This thing has not aged well at all. When I was 14-15 and this album first came out I thought it was so funny and shocking. Songs about how smoking makes you cool and being a literal ladykiller. I hadn’t really been exposed to folk-punk before (a genre that I now overall despise) either so the sound was new and exciting. I was getting heavily into Bob Dylan, Woody Guthrie, Leadbelly at the time so to hear these sort of fast acoustic songs with punk beats and country bass intrigued me.
When I got older, around 18-19 and lived with a bunch of scum*** punks in a basement, we would sometimes get drunk and listen to this album. It was still funny and enjoyable to drink and sing along to. Eventually it got pushed aside like many other albums in place of something else someone showed us. We would go on to listen to so many records and many of us got into vinyl.
We started branching from punk and metal and got into hip hop, jazz, funk, and many other weird genres. Every now and then someone would say “hey I just got the new Andrew Jackson album let’s listen to it.” We always put it on and came to the same conclusion that it wasn’t nearly as fun as the first album.
Eventually we forgot about the band in place of other projects and a desire to find more diverse sounds. I hadn’t heard the name in years until much later after I had moved out that house. I logged into Sputnik.com to find hey had changed their name to AJJ because they thought their name was offensive or some ***.

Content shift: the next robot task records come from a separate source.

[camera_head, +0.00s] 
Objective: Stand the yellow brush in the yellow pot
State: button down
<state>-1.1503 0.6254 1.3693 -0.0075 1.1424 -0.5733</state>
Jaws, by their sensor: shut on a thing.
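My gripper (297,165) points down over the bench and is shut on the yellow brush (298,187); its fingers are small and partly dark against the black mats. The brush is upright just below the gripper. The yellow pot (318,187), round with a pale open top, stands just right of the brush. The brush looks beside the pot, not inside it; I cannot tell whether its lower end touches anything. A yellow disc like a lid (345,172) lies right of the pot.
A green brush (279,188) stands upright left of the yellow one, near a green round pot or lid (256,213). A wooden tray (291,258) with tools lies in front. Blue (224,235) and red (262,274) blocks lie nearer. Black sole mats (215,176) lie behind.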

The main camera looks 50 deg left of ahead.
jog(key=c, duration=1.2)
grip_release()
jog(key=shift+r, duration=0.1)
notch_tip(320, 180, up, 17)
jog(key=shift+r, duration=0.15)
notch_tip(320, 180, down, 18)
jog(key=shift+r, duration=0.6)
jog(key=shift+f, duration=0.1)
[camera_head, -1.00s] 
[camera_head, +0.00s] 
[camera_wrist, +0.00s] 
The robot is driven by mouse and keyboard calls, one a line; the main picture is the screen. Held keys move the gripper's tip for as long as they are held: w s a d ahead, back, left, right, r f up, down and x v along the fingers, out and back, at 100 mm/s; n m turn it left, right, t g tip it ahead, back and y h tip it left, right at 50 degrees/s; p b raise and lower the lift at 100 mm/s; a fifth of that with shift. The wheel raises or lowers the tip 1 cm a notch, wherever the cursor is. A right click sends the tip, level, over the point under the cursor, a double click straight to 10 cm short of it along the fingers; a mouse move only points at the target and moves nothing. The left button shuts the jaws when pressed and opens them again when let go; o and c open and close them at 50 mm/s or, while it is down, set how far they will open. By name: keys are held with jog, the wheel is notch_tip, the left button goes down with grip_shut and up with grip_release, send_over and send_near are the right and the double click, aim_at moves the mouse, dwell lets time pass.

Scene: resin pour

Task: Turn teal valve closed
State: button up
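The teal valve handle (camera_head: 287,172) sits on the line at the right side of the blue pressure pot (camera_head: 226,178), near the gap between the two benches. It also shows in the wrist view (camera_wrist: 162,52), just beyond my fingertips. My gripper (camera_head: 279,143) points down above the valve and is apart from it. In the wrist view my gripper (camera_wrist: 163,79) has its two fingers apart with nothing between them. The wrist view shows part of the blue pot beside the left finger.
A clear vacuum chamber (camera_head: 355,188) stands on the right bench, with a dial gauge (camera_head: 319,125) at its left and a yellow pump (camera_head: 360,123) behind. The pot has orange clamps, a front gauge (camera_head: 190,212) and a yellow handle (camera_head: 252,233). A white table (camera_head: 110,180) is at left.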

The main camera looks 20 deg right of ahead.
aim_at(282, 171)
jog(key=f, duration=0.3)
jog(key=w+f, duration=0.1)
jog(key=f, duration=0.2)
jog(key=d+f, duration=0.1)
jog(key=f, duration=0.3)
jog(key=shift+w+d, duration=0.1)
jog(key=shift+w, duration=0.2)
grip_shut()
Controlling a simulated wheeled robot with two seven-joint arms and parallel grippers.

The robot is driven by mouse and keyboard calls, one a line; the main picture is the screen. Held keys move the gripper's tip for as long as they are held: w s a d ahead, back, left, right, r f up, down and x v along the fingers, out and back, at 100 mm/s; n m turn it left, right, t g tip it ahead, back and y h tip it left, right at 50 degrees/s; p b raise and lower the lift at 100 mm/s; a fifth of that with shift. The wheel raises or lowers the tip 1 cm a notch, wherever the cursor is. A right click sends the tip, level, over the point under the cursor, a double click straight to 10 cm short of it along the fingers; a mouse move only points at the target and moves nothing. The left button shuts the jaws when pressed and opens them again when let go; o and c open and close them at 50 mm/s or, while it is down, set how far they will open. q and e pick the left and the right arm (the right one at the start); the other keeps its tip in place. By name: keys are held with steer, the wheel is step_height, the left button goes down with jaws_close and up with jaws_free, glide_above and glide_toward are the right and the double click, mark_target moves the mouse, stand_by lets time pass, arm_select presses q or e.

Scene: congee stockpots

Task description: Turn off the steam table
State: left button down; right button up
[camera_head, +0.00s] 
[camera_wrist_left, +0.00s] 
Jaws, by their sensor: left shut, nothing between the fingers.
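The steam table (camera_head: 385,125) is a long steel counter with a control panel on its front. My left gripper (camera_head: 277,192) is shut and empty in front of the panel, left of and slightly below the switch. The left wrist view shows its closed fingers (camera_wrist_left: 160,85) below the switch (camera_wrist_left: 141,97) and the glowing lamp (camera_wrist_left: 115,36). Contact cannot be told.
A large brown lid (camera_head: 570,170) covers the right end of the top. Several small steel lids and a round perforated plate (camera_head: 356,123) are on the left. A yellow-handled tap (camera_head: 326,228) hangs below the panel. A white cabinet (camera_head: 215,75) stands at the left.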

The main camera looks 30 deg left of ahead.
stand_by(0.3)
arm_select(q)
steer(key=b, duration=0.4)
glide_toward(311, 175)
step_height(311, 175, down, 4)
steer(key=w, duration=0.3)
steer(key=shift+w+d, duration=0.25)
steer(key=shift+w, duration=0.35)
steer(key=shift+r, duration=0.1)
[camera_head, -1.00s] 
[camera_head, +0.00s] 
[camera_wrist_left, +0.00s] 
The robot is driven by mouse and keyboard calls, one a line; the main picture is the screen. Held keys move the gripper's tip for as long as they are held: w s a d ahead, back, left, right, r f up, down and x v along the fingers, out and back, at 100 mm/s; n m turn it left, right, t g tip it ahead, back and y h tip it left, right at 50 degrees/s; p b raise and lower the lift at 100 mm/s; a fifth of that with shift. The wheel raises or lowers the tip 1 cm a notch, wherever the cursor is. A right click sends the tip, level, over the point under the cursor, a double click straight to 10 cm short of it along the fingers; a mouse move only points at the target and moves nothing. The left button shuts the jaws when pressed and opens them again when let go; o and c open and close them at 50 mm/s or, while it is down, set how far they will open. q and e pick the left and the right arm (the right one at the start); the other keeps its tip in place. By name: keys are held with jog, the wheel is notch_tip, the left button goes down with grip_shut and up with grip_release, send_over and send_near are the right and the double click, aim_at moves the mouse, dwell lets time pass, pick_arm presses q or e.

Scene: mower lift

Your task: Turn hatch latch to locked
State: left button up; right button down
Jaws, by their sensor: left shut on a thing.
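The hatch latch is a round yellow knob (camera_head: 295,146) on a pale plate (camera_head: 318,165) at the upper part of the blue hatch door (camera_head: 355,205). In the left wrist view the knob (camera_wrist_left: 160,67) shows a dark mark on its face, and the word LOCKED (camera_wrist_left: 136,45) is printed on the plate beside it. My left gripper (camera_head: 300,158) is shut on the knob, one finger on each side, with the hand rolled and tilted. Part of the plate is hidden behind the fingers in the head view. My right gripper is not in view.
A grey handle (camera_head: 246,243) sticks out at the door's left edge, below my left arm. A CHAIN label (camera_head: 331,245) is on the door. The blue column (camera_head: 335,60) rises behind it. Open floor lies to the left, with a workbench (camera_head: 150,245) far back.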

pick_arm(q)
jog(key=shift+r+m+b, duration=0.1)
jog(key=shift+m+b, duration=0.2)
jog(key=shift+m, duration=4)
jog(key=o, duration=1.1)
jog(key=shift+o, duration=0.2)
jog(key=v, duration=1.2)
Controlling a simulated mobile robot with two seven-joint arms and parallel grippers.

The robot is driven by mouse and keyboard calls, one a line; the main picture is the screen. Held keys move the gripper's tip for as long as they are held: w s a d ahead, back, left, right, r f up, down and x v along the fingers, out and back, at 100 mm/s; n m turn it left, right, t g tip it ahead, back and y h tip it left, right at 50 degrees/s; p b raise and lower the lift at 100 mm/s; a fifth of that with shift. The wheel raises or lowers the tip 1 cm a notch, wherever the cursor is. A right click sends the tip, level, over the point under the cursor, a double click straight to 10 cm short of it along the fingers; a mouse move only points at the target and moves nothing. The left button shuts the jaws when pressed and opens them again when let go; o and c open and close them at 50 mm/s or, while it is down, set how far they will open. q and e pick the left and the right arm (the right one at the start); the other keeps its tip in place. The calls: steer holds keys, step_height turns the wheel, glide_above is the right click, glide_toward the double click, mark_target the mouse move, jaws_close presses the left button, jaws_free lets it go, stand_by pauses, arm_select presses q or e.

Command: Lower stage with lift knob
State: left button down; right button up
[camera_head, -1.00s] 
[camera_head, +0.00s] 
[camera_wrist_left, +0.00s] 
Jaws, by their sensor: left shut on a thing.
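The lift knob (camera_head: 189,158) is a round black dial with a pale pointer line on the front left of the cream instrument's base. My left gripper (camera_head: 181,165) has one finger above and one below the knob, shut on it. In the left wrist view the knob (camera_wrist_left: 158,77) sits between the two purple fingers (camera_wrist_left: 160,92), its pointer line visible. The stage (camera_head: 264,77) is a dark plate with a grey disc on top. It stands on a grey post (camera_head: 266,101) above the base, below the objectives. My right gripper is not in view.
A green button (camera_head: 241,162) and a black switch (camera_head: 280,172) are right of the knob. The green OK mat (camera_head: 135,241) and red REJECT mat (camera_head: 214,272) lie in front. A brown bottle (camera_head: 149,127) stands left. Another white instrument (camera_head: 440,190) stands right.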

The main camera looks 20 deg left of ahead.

So the band changes their name and some years go by. I’m now in my mid 20’s. Every album that I heard them do since this one sounded like pseudo-intellectual moral rambling over generic folk songs. I started to hate the band but still had a soft spot for the first record.
Even more years go by and I decide to revisit the album only to find that it might actually be worse than all these other preachy albums they have been putting out. This thing has aged worse than an avocado. It isn’t funny, it isn’t clever, it isn’t even fun. They are void of nuance and subtlety and really only attract the lowest common denominator when it comes to both folk and punk simultaneously.
I have been listening to this album for years now and recently have played it about half a dozen times. This band ***ing blows. I initially gave this a way to generous 4.5/5 but now I feel embarrassed to have even spent this much time writing this crap review for them, let alone listening to their records multiple times. The only song that still gets me going is “Be Afraid of Jesus.” They think they are trying to be honest and real but they always come off fake and phoney. AJJ are derivative and obnoxiously unoriginal. They are always reaching for attention, reaction, and relevance... none of which should be granted to such a amateurish and juvenile group of musicians.